Selon mon ami indonésien, la communauté indonésienne d'Istanbul serait sous la forte influence de cette mouvance. Lui-même a habité pendant trois ans dans une maison du mouvement, étant nourri logé, contre sa présence aux ateliers quotidiens de prière et de discussion. La description qu'il m'a fait de son quotidien donnait l'impression qu'il avait vécu dans une secte pendant toutes ces années. Il a finalement quitté le mouvement Güllen, mais s'est du même coup retrouvé ostracisé de la communauté indonésienne d'Istanbul. Son témoignage m'incite en tout cas à croire que le mouvement Güllen, fortement présent dans la sphère éducative, doit mener des campagnes de recrutement en Indonésie, ciblant tout particulièrement les étudiants. Ceux-ci ont la possibilité par ailleurs de recevoir des bourses du gouvernement turc, qui en distribue une soixantaine chaque année.

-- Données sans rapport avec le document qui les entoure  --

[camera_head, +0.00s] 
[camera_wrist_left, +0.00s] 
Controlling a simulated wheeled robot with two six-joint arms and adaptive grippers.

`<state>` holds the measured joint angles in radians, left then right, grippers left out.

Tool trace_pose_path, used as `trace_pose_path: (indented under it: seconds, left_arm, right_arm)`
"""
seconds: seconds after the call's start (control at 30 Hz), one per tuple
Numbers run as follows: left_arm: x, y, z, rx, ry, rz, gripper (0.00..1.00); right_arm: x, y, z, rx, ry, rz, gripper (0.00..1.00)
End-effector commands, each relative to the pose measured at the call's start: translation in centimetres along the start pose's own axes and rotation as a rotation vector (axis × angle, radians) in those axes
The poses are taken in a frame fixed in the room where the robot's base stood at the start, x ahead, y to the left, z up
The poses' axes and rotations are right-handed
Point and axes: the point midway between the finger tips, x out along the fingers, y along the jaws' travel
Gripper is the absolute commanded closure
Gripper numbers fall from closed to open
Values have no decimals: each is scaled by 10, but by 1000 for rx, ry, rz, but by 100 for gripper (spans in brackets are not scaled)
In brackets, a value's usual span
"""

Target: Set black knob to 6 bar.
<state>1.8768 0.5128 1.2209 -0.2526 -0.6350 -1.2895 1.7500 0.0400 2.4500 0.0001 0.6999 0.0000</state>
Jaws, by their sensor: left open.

Ainsi, beaucoup de dynamiques sont en jeu concernant l'Indonésie et la venue de touristes comme de travailleurs ou d'étudiants sur le sol turc : business, religion, succès des séries turques, curiosité du voyageur, … il n'existe pas d'explication unique à ce ravivement de la relation indo-turque, qui devrait continuer à prospérer dans les prochaines années. Grâce à cela, j'ai pu durant la période du ramadan manger avec bonheur du nasi goreng (riz frit) et du sambal (piment) dans le cadre décontracté du consulat indonésien, et me faire presque intégrer dans la petite communauté indo-stambouliotte. Boire du çay turc en parlant l'indonésien, une association qui n'a rien pour me déplaire, à laquelle j'espère pouvoir contribuer :-)

Prochain article sur mon voyage dans le Sud-Est de la Turquie, le dernier avant mon retour en France !

Terima kasih kepada Sarah, Luluth dan Randy untuk bantuan :-)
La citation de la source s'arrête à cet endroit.